Purtroppo di questi dati ne sono pieni i giornali e le cronache anche nazionali, perché comportano la discussione su quale futuro avranno i lavoratori con enorme preoccupazione verso le famiglie e la futura generazione. Non possiamo purtroppo agire direttamente su questi dati: troppo lontana la distanza tra necessità governative e necessità lavorative dei singoli, che altro non possono che protestare davanti alle sedi, fare sit-in , scioperi e alzare la voce contro chi non ascolta i reali bisogni di chi lavorava e ha sempre lavorato e ora si trova in cassa integrazione o peggio senza lavoro.

A tal proposito conosciamo molto bene anche dalla televisione e dai programmi divulgativi quanta difficoltà economica ci sia dietro tutto questo: un aumento dell’aiuto da parte delle famiglie di origine, magari in pensione, che si trovano a dover gestire nuove spese di mantenimento, e per i meno fortunati c’è lo sfratto per morosità.

Tutti questi elementi fanno pensare quanta sofferenza fisica e mentale ci sia dietro a chi perde il lavoro o non ne trova un altro, a chi cerca altro e non trova nulla, a chi ha una qualifica utilizzata da anni e non può più usarla perché troppo specifica. Cosa dire a costoro?

Credo che una riflessione valga la pena di essere fatta per aiutare chi sia in preda allo “stress  non-lavorativo”, di coloro cioè che pur avendo le capacità, l’esperienza, la voglia di lavorare non riescono a trovare un posto utile per andare avanti.

La flessibilità lavorativa e la globalizzazione sono stati molto veloci e non hanno permesso alle persone di abituarsi ad iniziare a parlare dello spostamento del posto di lavoro per adempiere alle necessità aziendali, a nuove riqualificazioni soprattutto per adulti maggiori di 40 anni, ad abituarsi a cambiare lavoro frequentemente e spesso con mansioni diverse; questi elementi sono ciò che il mondo del lavoro ora chiede e che nessuno è pronto a effettuare, perché la velocità non ha permesso agli ex lavoratori di costruire quella flessibilità mentale utile per cambiare il modo di lavorare e il lavoro stesso. Non si può pretendere che un uomo con alle spalle 25 anni di lavoro in un’azienda impari a fare un’altra attività e in fretta perché c’è il mutuo da pagare e i figli da crescere; tra le aziende e i lavoratori c’è un abisso, una mancata attenzione ai bisogni e alle abitudini degli uomini che desta molto sconcerto. Mi chiedo pertanto che cosa si discute negli uffici delle Risorse Umane quando si parla di questi argomenti: di stress lavorativo? Di benessere psicologico? Di aiuto e sostegno ai lavoratori?
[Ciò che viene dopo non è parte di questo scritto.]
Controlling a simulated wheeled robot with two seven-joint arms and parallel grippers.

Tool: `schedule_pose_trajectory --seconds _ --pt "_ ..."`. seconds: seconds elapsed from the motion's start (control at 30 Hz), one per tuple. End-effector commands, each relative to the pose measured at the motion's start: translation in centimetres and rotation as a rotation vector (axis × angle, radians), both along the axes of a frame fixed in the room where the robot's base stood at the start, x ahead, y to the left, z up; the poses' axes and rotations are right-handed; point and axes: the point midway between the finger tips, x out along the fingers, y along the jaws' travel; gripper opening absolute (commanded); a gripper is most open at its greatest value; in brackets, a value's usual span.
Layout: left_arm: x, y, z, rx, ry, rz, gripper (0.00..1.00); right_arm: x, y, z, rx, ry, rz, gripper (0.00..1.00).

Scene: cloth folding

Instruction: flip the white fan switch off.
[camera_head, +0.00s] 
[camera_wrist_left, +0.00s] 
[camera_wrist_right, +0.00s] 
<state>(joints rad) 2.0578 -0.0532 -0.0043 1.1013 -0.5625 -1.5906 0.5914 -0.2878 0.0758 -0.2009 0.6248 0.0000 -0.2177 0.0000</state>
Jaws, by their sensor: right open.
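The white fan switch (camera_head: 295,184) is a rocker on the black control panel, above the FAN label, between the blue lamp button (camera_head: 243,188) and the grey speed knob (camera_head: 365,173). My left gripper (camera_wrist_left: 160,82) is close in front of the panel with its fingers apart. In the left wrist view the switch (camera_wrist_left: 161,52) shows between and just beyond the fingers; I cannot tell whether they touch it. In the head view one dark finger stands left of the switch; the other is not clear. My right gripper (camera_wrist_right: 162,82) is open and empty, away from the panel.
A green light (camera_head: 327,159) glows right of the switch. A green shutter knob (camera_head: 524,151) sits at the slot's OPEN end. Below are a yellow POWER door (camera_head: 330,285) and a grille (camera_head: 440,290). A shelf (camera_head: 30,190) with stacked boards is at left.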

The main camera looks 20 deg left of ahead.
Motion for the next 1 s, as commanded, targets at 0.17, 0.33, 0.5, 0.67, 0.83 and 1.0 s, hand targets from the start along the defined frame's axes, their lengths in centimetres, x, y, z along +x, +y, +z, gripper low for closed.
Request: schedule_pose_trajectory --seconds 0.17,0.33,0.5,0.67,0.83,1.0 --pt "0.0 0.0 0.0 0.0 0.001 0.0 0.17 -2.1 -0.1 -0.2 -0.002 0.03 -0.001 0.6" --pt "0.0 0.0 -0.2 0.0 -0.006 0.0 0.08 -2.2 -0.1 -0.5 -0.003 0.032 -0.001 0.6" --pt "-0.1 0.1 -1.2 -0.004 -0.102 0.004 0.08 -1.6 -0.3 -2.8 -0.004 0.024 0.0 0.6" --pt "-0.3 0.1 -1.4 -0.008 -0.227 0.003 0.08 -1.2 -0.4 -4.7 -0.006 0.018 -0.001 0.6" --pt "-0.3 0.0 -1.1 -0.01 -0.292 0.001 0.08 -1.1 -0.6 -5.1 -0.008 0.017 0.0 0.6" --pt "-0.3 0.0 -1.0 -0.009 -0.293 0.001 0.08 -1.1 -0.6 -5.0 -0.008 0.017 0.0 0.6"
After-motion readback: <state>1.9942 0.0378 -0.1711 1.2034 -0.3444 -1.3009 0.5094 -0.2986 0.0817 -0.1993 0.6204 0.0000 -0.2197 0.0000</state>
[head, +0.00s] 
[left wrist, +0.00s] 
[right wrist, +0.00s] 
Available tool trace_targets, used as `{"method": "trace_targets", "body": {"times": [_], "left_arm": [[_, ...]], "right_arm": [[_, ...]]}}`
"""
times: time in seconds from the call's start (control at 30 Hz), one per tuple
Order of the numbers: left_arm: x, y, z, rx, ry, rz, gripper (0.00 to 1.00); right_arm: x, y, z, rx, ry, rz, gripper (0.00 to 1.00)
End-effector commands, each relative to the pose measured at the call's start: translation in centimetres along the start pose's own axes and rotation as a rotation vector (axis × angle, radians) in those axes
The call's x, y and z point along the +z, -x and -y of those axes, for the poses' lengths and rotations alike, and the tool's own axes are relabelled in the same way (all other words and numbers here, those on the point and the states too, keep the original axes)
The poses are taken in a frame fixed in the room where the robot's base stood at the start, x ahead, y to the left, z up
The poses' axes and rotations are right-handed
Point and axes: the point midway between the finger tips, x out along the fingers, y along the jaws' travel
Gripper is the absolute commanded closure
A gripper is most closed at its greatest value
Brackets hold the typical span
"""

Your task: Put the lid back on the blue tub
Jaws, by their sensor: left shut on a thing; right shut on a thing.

Quale spazio mentale ci siamo dati per pensare a come aiutare queste persone una volta licenziate o in boun out perché demotivate da ciò che ora fanno poco e male?

Lo psicologo credo che abbia un ruolo importante in questo passaggio: pensare a come aiutare i lavoratori a diventare flessibili prima ancora che col lavoro, con la mente: a provare cioè a pensarsi in un modo diverso, più vicino alle nuove esigenze che il mondo del lavoro impone senza chiedere “permesso”. Io credo che questo momento di stallo possa essere utilizzato per iniziare a pensare ad elaborare tutto questo, magari a scaricare la rabbia, la delusione, a sostenere eventuali disturbi da stress più profondi e permettere in seguito di lavorare per trovare qualche cosa di diverso.

Credo che qualcuno debba dare cogliere questi segni di malessere lavorativi che riguardano l’aspetto emotivo e non ridurre tutto al fatto di trovare un altro lavoro, perché purtroppo bisogna cambiare prospettiva per capire le nuove regole di mercato. Quando siamo abituati a svolgere sempre la stessa cosa non siamo soliti guardare oltre, a meno che ne siamo costretti a farlo per altre ragioni, magari non dipendenti da noi: invece ora la flessibilità richiesta è tale che dobbiamo imparare a farlo, ma nessuno ce lo ha insegnato e non lo si può pretendere prima di pagare il mutuo a fine mese.

La fretta è cattiva consigliera e il tempo alle volte è troppo veloce: è quindi importante sapere che per poter trovare un nuovo lavoro bisogna imparare (G.Blandino, 1996) con la mente ad essere flessibili, a capire dove siano i nostri punti deboli e punti di forza, a comprendere gli errori più comuni e cercare delle strategie d’intervento mirate a risolvere una cosa alla volta.

Molti lavoratori lamentano infatti di non essere stati avvisati delle difficoltà aziendali così gravi da intraprendere la strada del licenziamento o della cassa-integrazione: questa fretta decisionale non ha quindi permesso alle persone di abituarsi a tali problematiche non solo in termini economici, ma anche emotivi. E’ dato di cronaca la morte di ex dipendenti che si suicidano o scappano da casa per la vergogna di non poter più aiutare la propria famiglia. Che risposte dare loro? Perché non si è cercato di aiutarli, di prepararli prima di tali eventi in modo da non trovarsi spiazzati ?

Ancora una volta la sensibilità verso il benessere psicologico è stato messo da parte a causa della fretta di decidere “altro” e su altri. Credo per questo che sia importante riportare in piena discussione le necessità dei lavoratori, tenendo conto anche delle problematiche di stress che la perdita del lavoro comporta, dando strumenti concreti da utilizzare per acquisire quella “flessibilità” anche mentale per potersi rimettere in gioco anche a 45 anni, perché è necessario far comprendere che perdere il lavoro è un aspetto anche emotivo della propria vita, importante e degno e  per questo deve essere preso in considerazione.

Imparare a fare altro ad un’età adulta è qualcosa di nuovo, alle volte anche difficile e per questo spesso sminuito o respinto: in realtà il mondo cambia e lo fa velocemente, tanto che nel frattempo magari proprio la nostra azienda sta cambiando e ce ne accorgiamo tardi per essere integrati di nuovo con nuove mansioni. Il film attuale di Clooney “ Tra le nuvole” parla in modo cinico della realtà americana dove i licenziamenti del personale sono fatti dal protagonista che pone come riflessione il fatto che ora, dopo la perdita del lavoro, finalmente l’ex dipendente potrà coronare il suo sogno facendo altro, oppure riprendere un’attività lasciata prima di questa assunzione  etc.

Il film è solo uno spunto di come sono state analizzate le caratteristiche del singolo lavoratore che non è stato lasciato solo dopo il licenziamento, ma gli sono state prospettate alternative su cui riflettere e servizi a cui rivolgersi per avere chiarimenti e aiuto. Forse un piccolo ragionamento e attenzione maggiore va fatta in questa direzione, con modalità diverse, in linea con la nostra cultura, ma sicuramente degne di attenzione soprattutto verso chi perde una certezza lavorativa e si trova davanti un mole di difficoltà anche emotive.